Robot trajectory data

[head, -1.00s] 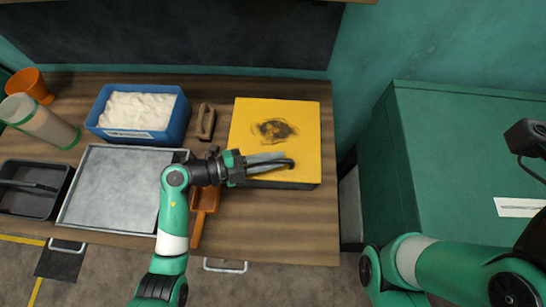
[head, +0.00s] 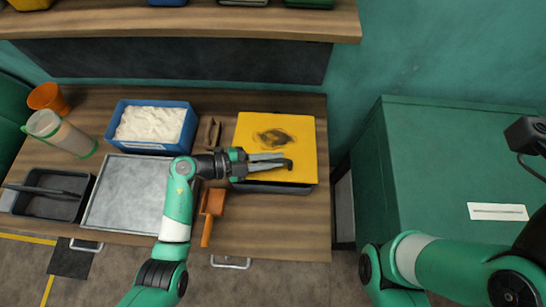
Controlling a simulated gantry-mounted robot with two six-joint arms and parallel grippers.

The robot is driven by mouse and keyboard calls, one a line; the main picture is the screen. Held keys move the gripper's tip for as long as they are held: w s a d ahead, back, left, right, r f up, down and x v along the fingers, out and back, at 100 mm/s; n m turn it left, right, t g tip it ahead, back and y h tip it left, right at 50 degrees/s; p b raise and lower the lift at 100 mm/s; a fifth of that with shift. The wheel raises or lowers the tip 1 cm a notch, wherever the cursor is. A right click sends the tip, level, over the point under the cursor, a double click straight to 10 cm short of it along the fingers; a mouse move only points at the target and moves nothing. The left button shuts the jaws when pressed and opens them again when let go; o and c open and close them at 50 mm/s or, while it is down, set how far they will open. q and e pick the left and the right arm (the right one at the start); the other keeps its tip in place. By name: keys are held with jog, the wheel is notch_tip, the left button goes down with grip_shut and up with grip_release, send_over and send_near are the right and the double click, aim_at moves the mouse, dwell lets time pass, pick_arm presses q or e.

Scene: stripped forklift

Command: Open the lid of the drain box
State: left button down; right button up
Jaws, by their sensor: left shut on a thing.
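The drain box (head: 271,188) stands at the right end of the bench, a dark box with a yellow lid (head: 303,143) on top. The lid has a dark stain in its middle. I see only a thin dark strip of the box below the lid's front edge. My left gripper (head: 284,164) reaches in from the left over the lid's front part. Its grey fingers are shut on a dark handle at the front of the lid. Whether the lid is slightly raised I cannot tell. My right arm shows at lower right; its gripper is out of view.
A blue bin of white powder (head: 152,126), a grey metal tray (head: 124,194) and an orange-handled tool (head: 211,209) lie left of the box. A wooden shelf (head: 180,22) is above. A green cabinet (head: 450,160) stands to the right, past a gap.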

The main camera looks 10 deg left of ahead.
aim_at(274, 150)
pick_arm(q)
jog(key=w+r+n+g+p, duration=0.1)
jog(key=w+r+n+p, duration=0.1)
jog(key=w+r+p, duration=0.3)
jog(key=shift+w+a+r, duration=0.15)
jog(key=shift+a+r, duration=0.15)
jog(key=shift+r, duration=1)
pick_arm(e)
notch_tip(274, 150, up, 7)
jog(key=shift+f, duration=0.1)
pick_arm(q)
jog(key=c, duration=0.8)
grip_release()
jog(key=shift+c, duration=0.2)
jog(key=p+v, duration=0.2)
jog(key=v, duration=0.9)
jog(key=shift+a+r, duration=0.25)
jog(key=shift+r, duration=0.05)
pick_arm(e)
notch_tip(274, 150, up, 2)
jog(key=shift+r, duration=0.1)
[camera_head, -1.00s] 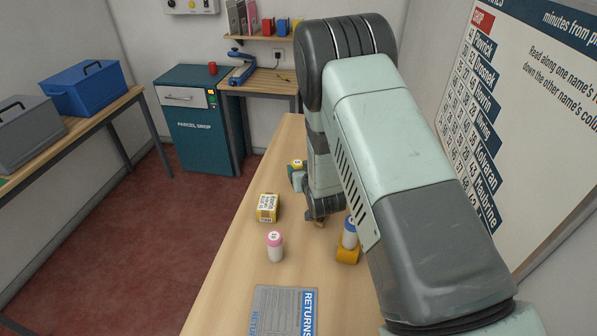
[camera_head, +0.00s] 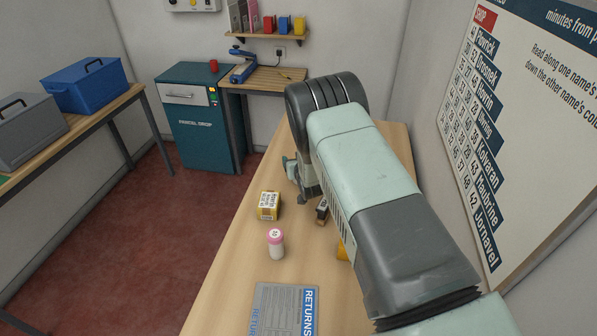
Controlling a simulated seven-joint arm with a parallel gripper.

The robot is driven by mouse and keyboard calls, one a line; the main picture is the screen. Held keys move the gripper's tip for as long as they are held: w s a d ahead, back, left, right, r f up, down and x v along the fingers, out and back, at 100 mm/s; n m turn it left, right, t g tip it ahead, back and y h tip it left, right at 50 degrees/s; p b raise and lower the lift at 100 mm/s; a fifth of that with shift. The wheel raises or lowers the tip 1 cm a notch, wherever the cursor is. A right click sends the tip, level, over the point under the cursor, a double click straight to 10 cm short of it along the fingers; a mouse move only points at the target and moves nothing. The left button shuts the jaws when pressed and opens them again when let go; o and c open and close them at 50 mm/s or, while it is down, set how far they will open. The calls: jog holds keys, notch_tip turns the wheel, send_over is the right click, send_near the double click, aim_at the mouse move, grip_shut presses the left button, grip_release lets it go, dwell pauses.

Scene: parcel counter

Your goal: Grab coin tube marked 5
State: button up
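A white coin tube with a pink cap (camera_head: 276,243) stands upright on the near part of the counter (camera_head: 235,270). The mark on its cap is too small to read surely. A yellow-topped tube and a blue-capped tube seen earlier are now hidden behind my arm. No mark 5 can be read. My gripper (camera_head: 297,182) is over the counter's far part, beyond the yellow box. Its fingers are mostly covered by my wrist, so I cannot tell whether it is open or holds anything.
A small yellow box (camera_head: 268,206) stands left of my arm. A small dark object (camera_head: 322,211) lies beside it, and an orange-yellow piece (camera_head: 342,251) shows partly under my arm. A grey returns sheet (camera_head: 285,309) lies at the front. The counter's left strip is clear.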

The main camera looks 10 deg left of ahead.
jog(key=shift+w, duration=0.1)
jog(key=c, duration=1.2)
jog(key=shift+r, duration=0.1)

• [What you need to do]: Could you repeat all of the material exactly? Pictures should not be copied.

• [Task answer]:
[head, -1.00s] 
[head, +0.00s] 
Controlling a simulated gantry-mounted robot with two six-joint arms and parallel grippers.

The robot is driven by mouse and keyboard calls, one a line; the main picture is the screen. Held keys move the gripper's tip for as long as they are held: w s a d ahead, back, left, right, r f up, down and x v along the fingers, out and back, at 100 mm/s; n m turn it left, right, t g tip it ahead, back and y h tip it left, right at 50 degrees/s; p b raise and lower the lift at 100 mm/s; a fifth of that with shift. The wheel raises or lowers the tip 1 cm a notch, wherever the cursor is. A right click sends the tip, level, over the point under the cursor, a double click straight to 10 cm short of it along the fingers; a mouse move only points at the target and moves nothing. The left button shuts the jaws when pressed and opens them again when let go; o and c open and close them at 50 mm/s or, while it is down, set how far they will open. q and e pick the left and the right arm (the right one at the start); the other keeps its tip in place. By name: keys are held with jog, the wheel is notch_tip, the left button goes down with grip_shut and up with grip_release, send_over and send_near are the right and the double click, aim_at moves the mouse, dwell lets time pass, pick_arm presses q or e.

Scene: stripped forklift

Command: Open the lid of the drain box
State: left button down; right button up
Jaws, by their sensor: left shut on a thing.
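The drain box (head: 271,188) stands at the right end of the bench, a dark box with a yellow lid (head: 303,143) on top. The lid has a dark stain in its middle. I see only a thin dark strip of the box below the lid's front edge. My left gripper (head: 284,164) reaches in from the left over the lid's front part. Its grey fingers are shut on a dark handle at the front of the lid. Whether the lid is slightly raised I cannot tell. My right arm shows at lower right; its gripper is out of view.
A blue bin of white powder (head: 152,126), a grey metal tray (head: 124,194) and an orange-handled tool (head: 211,209) lie left of the box. A wooden shelf (head: 180,22) is above. A green cabinet (head: 450,160) stands to the right, past a gap.

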The main camera looks 10 deg left of ahead.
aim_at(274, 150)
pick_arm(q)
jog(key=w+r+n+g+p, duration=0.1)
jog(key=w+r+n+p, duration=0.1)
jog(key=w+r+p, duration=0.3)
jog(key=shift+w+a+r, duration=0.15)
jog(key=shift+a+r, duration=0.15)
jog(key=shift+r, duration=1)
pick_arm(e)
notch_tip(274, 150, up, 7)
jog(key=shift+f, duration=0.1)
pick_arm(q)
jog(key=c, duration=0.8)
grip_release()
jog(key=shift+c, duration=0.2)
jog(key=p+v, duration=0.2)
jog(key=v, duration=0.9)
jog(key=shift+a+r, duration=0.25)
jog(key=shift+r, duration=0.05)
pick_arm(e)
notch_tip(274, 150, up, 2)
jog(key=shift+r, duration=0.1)
[camera_head, -1.00s] 
[camera_head, +0.00s] 
Controlling a simulated seven-joint arm with a parallel gripper.

The robot is driven by mouse and keyboard calls, one a line; the main picture is the screen. Held keys move the gripper's tip for as long as they are held: w s a d ahead, back, left, right, r f up, down and x v along the fingers, out and back, at 100 mm/s; n m turn it left, right, t g tip it ahead, back and y h tip it left, right at 50 degrees/s; p b raise and lower the lift at 100 mm/s; a fifth of that with shift. The wheel raises or lowers the tip 1 cm a notch, wherever the cursor is. A right click sends the tip, level, over the point under the cursor, a double click straight to 10 cm short of it along the fingers; a mouse move only points at the target and moves nothing. The left button shuts the jaws when pressed and opens them again when let go; o and c open and close them at 50 mm/s or, while it is down, set how far they will open. The calls: jog holds keys, notch_tip turns the wheel, send_over is the right click, send_near the double click, aim_at the mouse move, grip_shut presses the left button, grip_release lets it go, dwell pauses.

Scene: parcel counter

Your goal: Grab coin tube marked 5
State: button up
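A white coin tube with a pink cap (camera_head: 276,243) stands upright on the near part of the counter (camera_head: 235,270). The mark on its cap is too small to read surely. A yellow-topped tube and a blue-capped tube seen earlier are now hidden behind my arm. No mark 5 can be read. My gripper (camera_head: 297,182) is over the counter's far part, beyond the yellow box. Its fingers are mostly covered by my wrist, so I cannot tell whether it is open or holds anything.
A small yellow box (camera_head: 268,206) stands left of my arm. A small dark object (camera_head: 322,211) lies beside it, and an orange-yellow piece (camera_head: 342,251) shows partly under my arm. A grey returns sheet (camera_head: 285,309) lies at the front. The counter's left strip is clear.

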The main camera looks 10 deg left of ahead.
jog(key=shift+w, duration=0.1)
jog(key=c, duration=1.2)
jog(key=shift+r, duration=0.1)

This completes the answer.